Chicken Liver Pâté – Superfood Recipe
Submitted by a student in our 2014 Virginia Class.
3 Tbs grass-fed butter
¼ cup tart apple, peeled, cored, and chopped
2-3 shallots, thinly sliced
½ tsp freshly grated lemon zest
8 oz. raw chicken livers, well-trimmed
3 Tbs brandy
1 Tbs fresh thyme
1 tsp fresh tarragon
½ cup organic, grass-fed heavy cream
Sea salt and black pepper
- Melt 2 tablespoons of the butter in a large skillet over low heat. Add the apple, shallots, and lemon zest. Sauté everything for about 4 minutes or until the apples and shallots are softened.

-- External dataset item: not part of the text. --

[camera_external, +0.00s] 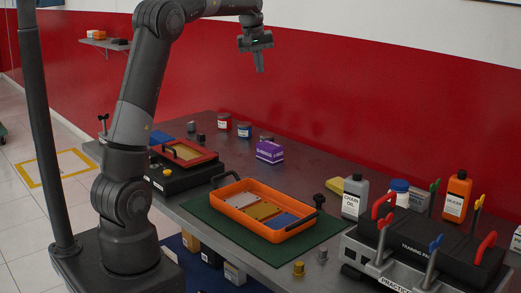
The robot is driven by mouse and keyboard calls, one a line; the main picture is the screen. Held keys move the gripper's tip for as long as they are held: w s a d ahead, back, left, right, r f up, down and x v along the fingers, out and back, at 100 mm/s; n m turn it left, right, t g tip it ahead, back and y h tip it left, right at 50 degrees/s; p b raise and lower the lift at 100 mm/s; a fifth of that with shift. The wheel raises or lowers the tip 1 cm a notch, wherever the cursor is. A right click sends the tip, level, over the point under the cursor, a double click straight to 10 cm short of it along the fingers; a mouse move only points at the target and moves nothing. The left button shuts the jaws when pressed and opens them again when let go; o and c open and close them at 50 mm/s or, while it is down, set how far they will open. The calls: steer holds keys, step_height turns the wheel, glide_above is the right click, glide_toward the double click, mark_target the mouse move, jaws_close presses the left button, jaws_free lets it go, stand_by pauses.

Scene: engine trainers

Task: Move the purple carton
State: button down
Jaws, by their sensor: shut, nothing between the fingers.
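The purple carton (270,151) stands on the dark workbench in the external view, near the back, with a white label band on its front. My gripper (259,68) hangs above the bench by the red wall, well above the carton and slightly to its left in the picture. Its fingers point down, are shut and hold nothing. Nothing touches the carton.
An orange tray (228,213) with colored blocks sits on a green mat (205,212) in front of the carton. Small jars (224,122) stand behind left. Bottles (355,197) and a black trainer unit (420,245) with levers crowd the right.

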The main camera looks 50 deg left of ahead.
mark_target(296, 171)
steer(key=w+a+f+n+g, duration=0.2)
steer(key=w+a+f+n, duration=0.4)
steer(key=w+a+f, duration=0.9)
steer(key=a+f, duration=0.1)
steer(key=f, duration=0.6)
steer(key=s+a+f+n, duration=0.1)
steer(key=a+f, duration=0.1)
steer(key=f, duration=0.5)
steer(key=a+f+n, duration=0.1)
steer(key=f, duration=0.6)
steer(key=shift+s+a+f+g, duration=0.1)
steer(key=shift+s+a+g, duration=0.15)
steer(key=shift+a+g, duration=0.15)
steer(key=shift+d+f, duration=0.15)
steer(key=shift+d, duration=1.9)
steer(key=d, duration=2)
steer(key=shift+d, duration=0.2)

- Add the livers, brandy, thyme, and tarragon and increase the heat to medium. Cook for about 5-7 minutes, or until all the liquid is evaporated and the livers are not pink inside.
- Transfer to the bowl of a food processor, fitted with a metal blade. Add the remaining 1 tablespoon of the softened butter and process until smooth. Transfer to a separate bowl.
- Whip the cream until soft peaks form in a bowl of the electric mixer, fitted with the whisk attachment set on medium speed. Season with salt and pepper. Raise the speed to high and beat until the peaks are almost firm but not stiff
- Fold the whipped cream into the livers until well incorporated. Cover and refrigerate for at least 30 min. before serving. Enjoy on fresh sourdough bread, or sliced vegetables.